### Exercise aim
Begin with the line that contains "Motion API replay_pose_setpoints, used" and end with the line that contains "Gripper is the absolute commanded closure": copy that span of lines exactly, and nothing outside it.

[begin Material shown]

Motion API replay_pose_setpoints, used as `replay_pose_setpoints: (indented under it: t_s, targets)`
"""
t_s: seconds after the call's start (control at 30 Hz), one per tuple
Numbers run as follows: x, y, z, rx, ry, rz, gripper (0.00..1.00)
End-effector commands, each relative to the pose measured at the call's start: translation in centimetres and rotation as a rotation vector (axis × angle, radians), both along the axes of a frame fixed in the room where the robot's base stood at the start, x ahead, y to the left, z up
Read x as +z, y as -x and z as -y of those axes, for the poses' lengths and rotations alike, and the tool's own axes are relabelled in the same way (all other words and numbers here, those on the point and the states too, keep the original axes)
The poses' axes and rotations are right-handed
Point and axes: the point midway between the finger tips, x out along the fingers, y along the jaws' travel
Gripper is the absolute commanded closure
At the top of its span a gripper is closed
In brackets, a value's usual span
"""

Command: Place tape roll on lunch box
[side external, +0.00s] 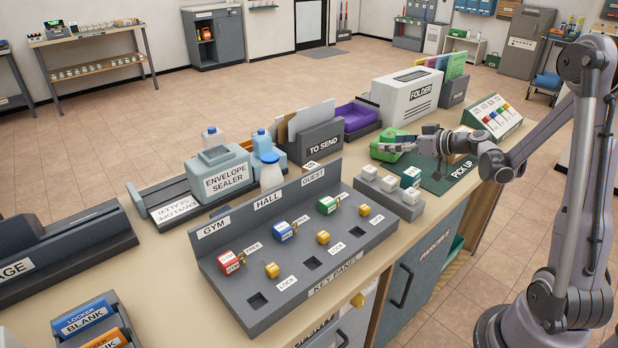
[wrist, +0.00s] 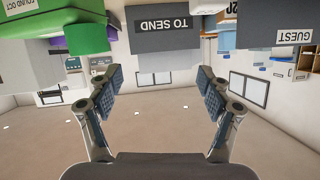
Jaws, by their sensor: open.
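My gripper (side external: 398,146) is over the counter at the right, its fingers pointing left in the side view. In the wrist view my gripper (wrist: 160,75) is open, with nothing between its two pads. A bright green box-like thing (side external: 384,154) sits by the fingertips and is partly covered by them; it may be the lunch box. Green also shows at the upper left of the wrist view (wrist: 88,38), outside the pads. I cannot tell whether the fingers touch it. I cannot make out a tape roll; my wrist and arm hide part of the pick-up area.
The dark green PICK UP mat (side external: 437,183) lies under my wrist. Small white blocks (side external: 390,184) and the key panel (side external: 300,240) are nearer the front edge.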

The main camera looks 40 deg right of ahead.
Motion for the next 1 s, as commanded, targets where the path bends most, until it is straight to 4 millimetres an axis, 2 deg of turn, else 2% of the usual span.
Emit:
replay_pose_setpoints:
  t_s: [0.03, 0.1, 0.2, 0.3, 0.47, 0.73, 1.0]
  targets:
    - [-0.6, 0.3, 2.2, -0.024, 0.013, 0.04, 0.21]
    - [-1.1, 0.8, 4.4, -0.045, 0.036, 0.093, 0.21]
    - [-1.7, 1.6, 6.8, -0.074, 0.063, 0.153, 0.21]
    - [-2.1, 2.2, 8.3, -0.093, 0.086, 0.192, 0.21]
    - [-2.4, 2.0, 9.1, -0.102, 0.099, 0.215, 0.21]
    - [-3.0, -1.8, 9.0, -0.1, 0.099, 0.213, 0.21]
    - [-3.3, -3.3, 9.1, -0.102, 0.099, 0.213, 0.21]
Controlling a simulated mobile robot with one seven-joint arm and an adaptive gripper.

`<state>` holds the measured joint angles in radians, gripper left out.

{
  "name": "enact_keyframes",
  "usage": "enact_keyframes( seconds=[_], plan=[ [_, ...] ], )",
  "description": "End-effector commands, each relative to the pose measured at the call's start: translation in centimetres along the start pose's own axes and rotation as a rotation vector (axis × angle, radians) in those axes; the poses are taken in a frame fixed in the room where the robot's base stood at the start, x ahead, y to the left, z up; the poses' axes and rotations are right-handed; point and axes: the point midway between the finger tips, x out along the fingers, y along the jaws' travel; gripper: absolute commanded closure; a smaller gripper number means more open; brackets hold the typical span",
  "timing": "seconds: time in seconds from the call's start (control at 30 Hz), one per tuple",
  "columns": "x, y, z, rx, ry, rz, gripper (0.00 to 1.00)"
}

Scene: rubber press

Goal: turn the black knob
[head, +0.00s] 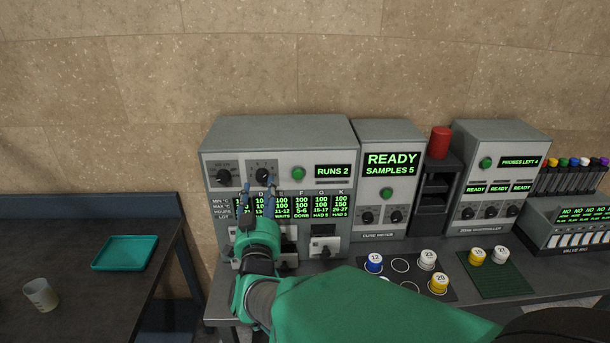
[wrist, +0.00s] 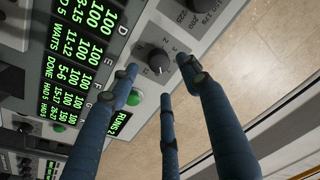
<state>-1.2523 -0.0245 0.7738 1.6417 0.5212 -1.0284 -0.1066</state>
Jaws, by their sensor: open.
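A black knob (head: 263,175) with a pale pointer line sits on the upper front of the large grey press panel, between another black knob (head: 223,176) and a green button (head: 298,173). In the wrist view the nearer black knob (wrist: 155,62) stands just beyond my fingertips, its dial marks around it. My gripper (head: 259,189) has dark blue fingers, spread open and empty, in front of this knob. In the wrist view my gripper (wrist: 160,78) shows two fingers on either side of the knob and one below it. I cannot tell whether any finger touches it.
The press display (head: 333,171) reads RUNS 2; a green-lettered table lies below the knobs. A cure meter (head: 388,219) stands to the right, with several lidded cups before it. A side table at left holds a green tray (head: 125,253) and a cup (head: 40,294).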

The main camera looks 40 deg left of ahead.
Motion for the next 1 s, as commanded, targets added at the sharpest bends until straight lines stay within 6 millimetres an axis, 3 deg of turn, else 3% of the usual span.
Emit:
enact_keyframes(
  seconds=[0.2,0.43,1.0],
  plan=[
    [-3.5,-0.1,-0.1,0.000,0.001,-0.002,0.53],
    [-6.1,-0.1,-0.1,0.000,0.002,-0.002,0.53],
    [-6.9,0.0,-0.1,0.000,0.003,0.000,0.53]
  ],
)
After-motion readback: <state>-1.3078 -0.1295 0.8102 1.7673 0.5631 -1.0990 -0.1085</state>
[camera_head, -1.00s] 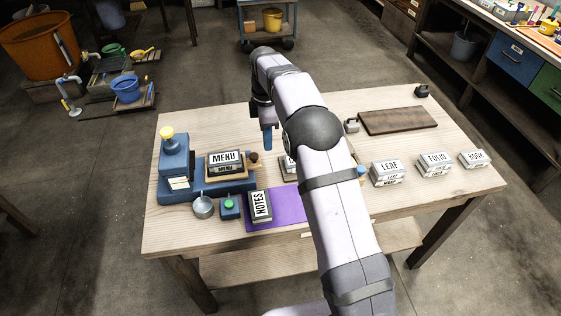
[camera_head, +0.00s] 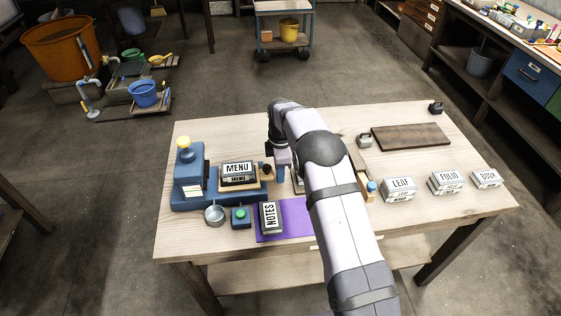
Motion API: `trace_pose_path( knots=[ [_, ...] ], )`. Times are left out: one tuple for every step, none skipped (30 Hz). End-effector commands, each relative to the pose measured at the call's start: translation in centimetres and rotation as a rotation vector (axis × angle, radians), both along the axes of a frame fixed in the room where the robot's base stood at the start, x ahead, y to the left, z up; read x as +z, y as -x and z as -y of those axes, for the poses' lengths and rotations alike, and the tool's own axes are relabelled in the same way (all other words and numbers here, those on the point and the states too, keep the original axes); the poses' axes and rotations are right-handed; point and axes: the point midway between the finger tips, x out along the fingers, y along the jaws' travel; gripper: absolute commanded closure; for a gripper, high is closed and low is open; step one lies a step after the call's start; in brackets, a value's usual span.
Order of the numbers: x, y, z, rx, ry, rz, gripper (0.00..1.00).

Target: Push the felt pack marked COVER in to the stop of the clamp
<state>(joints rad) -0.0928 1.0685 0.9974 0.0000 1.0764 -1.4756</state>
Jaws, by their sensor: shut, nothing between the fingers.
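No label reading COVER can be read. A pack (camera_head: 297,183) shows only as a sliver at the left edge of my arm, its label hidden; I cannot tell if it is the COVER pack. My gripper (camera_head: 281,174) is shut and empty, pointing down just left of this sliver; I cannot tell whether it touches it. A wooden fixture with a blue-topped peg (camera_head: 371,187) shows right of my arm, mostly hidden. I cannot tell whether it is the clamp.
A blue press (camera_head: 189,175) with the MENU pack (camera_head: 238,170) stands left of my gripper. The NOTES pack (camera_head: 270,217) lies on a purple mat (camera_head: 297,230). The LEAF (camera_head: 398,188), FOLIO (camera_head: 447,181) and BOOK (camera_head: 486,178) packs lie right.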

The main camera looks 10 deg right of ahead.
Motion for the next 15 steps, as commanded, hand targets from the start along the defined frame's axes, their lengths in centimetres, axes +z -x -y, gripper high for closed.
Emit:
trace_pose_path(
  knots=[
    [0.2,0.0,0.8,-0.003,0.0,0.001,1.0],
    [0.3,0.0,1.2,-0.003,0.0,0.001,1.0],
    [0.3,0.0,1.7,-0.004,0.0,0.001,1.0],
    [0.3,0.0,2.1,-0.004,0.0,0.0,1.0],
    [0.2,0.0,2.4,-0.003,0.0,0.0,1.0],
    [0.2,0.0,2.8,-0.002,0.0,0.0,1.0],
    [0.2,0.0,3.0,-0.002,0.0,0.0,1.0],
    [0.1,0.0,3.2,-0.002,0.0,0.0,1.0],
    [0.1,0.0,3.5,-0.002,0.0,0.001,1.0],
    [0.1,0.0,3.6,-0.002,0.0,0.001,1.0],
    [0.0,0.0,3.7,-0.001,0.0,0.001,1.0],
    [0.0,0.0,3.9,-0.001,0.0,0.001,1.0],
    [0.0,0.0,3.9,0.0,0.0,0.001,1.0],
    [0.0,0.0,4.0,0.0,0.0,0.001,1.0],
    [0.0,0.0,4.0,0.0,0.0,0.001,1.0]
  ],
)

[end Material shown]
[begin Material shown]

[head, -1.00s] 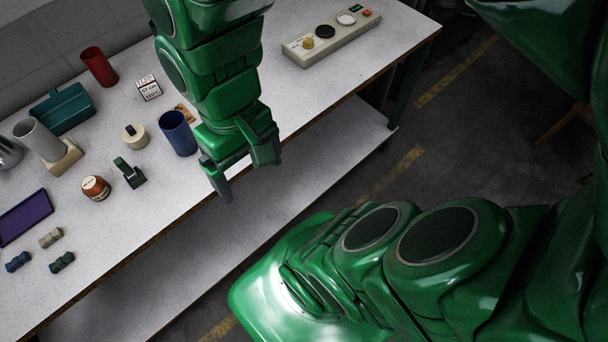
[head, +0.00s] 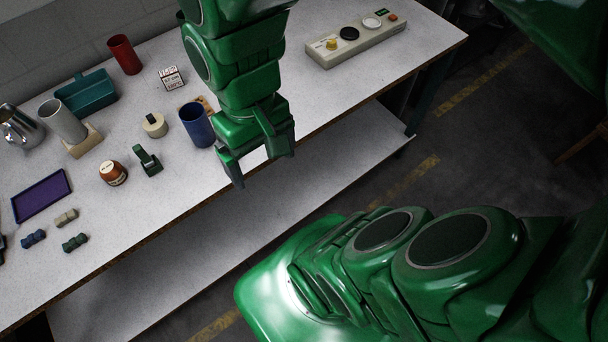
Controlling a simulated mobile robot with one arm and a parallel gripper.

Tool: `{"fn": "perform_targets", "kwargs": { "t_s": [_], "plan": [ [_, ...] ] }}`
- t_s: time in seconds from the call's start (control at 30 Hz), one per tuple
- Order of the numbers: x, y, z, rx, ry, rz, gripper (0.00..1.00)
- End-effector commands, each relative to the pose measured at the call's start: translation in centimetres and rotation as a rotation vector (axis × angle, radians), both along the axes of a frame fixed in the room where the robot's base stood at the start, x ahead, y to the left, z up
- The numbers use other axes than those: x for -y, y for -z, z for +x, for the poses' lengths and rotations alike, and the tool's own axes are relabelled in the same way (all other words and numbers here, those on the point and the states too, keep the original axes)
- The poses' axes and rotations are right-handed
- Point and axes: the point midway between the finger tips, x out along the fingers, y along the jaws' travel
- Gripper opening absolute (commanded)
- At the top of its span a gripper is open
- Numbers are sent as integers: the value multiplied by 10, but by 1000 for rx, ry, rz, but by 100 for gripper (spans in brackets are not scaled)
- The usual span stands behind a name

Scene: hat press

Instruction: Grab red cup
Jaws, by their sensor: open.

[end Material shown]

### Answer in full
Motion API replay_pose_setpoints, used as `replay_pose_setpoints: (indented under it: t_s, targets)`
"""
t_s: seconds after the call's start (control at 30 Hz), one per tuple
Numbers run as follows: x, y, z, rx, ry, rz, gripper (0.00..1.00)
End-effector commands, each relative to the pose measured at the call's start: translation in centimetres and rotation as a rotation vector (axis × angle, radians), both along the axes of a frame fixed in the room where the robot's base stood at the start, x ahead, y to the left, z up
Read x as +z, y as -x and z as -y of those axes, for the poses' lengths and rotations alike, and the tool's own axes are relabelled in the same way (all other words and numbers here, those on the point and the states too, keep the original axes)
The poses' axes and rotations are right-handed
Point and axes: the point midway between the finger tips, x out along the fingers, y along the jaws' travel
Gripper is the absolute commanded closure

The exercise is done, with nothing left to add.